The 24" bass drum is fitted with twenty business-like nut boxes and very solid looking tymp-type tuners. The spurs are really unusual, certainly unlike anything available in Europe before. Attached to the drum by a knurled thumb-screw, they are easily adjustable on a screw-thread and secured in position by a locking nut. They do not need to be removed for disassembly, merely revolved backwards on the knurled screw. Metal counter hoops, inlaid with plastic, are fitted as standard on all the bass drums. Pearl supply two strip-type felt dampers which, in my sample, weren't quite long enough to stretch down the centre of the drum. However, even with the felt strip in an off-centre position on the batter head the drum had a really creditable solid thump.
The small tom-toms of the "Rock-Kit" are one size larger than normal and possess a very bright musical sound. All the drums have a batter-head damper, solid sounding counter hoops and American-style square-headed tension screws. I am not too sure about the mating-fit of these screws to the nut-box inserts.
The floor tom-tom is, like the other drums, larger than normal.
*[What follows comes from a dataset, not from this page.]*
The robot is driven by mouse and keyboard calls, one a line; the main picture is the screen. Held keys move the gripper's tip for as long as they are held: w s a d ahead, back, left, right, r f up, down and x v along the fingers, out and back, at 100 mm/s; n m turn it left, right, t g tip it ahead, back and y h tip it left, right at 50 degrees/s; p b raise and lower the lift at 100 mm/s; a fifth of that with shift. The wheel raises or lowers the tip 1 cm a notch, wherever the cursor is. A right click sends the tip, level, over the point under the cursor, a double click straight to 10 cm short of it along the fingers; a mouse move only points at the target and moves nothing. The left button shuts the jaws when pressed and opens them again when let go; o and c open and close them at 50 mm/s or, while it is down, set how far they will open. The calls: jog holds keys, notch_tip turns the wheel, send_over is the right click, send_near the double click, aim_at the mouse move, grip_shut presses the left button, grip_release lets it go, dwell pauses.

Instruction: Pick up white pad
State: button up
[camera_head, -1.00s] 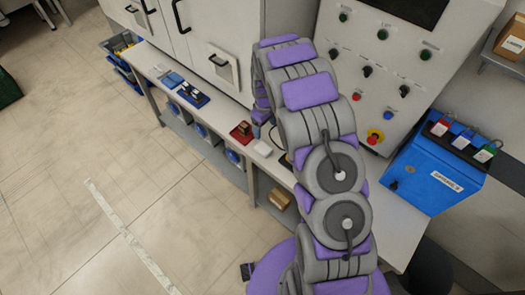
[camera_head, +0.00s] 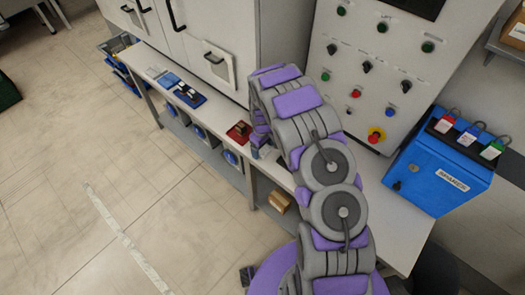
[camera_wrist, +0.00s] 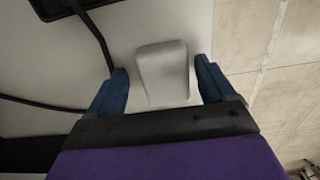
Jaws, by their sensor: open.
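The white pad (camera_wrist: 163,72) is a small pale block with rounded corners lying on the light bench top. It shows in the wrist view between the two blue fingertips of my gripper (camera_wrist: 162,88). The fingers are apart, one on each side of the pad, with a gap visible at each side. In the head view my arm hides the pad, and my gripper is largely hidden behind the arm at the bench edge.
A red tray (camera_head: 239,132) and a blue tray (camera_head: 189,96) lie on the bench (camera_head: 222,116) to the left. A dark cable (camera_wrist: 96,35) runs beside the pad. A blue lockout box (camera_head: 440,170) stands on the right. A cardboard box (camera_head: 280,201) sits on the lower shelf.

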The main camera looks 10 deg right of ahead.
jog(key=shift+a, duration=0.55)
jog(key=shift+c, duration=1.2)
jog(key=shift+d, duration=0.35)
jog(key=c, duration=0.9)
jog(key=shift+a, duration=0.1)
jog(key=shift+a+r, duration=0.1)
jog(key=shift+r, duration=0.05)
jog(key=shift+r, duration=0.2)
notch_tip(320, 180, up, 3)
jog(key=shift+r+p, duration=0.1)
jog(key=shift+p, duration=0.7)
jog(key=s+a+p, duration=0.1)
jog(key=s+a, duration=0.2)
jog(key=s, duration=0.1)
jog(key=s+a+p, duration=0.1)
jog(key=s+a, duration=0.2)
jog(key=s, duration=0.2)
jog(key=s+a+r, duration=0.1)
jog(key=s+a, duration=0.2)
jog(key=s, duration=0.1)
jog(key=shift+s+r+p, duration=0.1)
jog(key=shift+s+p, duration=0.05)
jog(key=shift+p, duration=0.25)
It's 18" x 16" with a correspondingly deep satisfying tone, it's unusual in that it is fitted with three legs instead of the normal four. However, it didn't seem at all unstable and, I understand, just one extra leg would put £3.00 on the retail price.
Pearl's snare-drum has its own unique sound and my example needed very little work short of putting a couple of turns on each of the 20 tension screws and slight adjustment of the seemingly fool-proof and un-fussy snare release. A 20-strand snare is attached to this strainer American-style by a thin plastic strap. I would attribute the drum's clear, bright sound to its light gauge shell, which I am pretty sure is the only brass production model being manufactured today. The new deeper snare-drums with their 6½" shells have become very popular over the past couple of years; mainly because they retain the crispness of the slightly thinner drum but also add a lot of depth. This results in a more modern sound, perfect for latter-day rock. Pearl are to be congratulated on producing this drum at such a reasonable price. However, allow me one slight criticism: Since the shell is uniquely made of brass it would be nice if it were more obviously so. Why not lacquer the brass instead of chroming it? After all... "If you got it, flaunt it."
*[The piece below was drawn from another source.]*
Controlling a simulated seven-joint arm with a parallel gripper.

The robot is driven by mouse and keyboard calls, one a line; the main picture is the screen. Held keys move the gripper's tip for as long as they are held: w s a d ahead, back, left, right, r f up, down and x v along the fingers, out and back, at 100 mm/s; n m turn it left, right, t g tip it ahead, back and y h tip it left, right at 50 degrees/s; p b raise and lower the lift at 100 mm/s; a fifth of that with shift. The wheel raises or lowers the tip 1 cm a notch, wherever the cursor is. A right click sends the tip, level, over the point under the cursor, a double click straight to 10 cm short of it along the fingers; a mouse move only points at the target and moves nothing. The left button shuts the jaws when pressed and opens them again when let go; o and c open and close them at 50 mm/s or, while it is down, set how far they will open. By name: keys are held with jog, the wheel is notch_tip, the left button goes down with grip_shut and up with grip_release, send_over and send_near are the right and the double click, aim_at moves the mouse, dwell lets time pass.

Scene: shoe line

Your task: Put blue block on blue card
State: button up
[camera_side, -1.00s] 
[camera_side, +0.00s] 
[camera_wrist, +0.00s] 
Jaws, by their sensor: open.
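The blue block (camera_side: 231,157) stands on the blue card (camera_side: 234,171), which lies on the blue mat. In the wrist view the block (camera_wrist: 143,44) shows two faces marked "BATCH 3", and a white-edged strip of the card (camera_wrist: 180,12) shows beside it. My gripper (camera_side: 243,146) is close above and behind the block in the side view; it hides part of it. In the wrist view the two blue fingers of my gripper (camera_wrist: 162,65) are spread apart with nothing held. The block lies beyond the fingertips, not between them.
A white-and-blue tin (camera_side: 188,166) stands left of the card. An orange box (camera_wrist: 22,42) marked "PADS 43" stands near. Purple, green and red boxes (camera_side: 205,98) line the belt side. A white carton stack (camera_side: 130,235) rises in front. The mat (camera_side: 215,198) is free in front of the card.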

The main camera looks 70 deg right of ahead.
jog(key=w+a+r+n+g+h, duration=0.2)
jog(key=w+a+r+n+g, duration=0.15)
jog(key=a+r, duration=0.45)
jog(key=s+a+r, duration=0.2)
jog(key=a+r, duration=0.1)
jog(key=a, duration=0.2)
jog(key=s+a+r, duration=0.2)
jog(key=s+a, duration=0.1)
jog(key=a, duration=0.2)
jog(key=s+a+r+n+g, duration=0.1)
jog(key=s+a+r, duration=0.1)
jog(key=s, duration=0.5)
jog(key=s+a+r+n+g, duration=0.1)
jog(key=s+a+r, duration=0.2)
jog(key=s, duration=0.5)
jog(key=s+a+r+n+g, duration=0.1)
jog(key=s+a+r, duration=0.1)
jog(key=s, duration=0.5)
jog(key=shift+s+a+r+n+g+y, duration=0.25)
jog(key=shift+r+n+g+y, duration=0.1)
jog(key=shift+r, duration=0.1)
So much for the drums themselves, now let's move on to their accessories.
The double tom-tom holder is extremely heavy-duty with lots of adjustments, certainly more lateral adjustment than on any other available model. A large-section hexagon rod fits into a six-sided slotted holder which damps very securely with an extra large wing-bolt. The fitting has the well known ball and socket type angle adjustment, which gives complete control of tom-tom placement with four substantial locking screws to eradicate any playing movement.
The Company make a strong looking, cast-footplate, centre-pull, high-hat stand with an adjustable expansion spring. It comes with sensible big wing-bolts for height and leg adjustment and features an adjustable spur, a thick metal strap and a cup-tilter for the bottom cymbal. This robust stand is topped off with an adjustable heavy-duty dutch.
The bass drum pedal, naturally enough, matches the high-hat stand and looks a splendidly efficient affair, basically the same idea as its West Coast American competitor. It has quickly adjustable stroke and spring tension, a unique screw attachment to the metal counter hoop, built in spur, moveable toe-stop and thick webbing strap. I consider this a good feature since it gives the pedal a built-in weakness. If anything is going to break it will be the easily replaceable strap rather than something more serious.
The "basket-type" snare-drum stand has Pearl's usual giant wing-bolts for leg, height and angle control. The legs can, in addition, be set up for either a flush-based or tripod configuration. Replaceable nylon bushes at the top of each section are a sensible feature of the snare-drum, high-hat and cymbal stands.
The "high-rise" cymbal stand is a most professional and solid stand, a real bargain at £10.00. Each "Rock-Kit" comes complete with two of these monsters with extra wide spread legs for stability and a strong, unique filter which adjusts from vertical to horizontal on a knurled drum. However, the tilter would greatly benefit from a much larger wing-nut with a large washer underneath it to enable the cymbal to be damped more efficiently when necessary. As a matter of fact, all of the wing-nuts on the kit could be twice the size. It's strange that they fit such silly little nuts, especially since all the other adjustment screws are so sensibly hefty.
No stool is included with the "Rock-Kit" but I understand the Company manufacture an excellent heavy-duty model at their usual reasonable price.
The appearance of the set is very good and, in my opinion, is only marred by the damper control which is very tinny, and the rectangular, plastic name-plate which is really cheap looking. Pearl would do well to change this to match their material designation-plate, which is a whole lot more professional looking.
A pair of sticks, a pair of brushes and several spare bits and pieces completes the kit. They also supply two keys which are, unfortunately, very painful to use because of the raised Pearl logo stamped onto them. My fingers really smarted when I tightened the locking screws on the tom-tom holder. However, the key does have a hole in it so you could wear it round your neck if you really didn't want to lose it. The sticks, whilst they were very lightweight, had a really good feel to them.
To sum up, the "Pearl Rock-Kit" is a very impressive drum-set indeed. I felt comfortable as soon as I sat down and everything was accessible to me without undue effort. The sound of the drums was very good and could only be bettered, for my money, by fitting Remo's C.S. Heads instead of their perfectly acceptable Ambassador Heads. The price, too, turned out to be something of a revelation. The five drum Pearl set, as described, with its modern large sizes, sells for £360.00 at its dearest. Whereas the Chicago-built competition, with only four drums in the smaller sizes sells for about a hundred pounds more.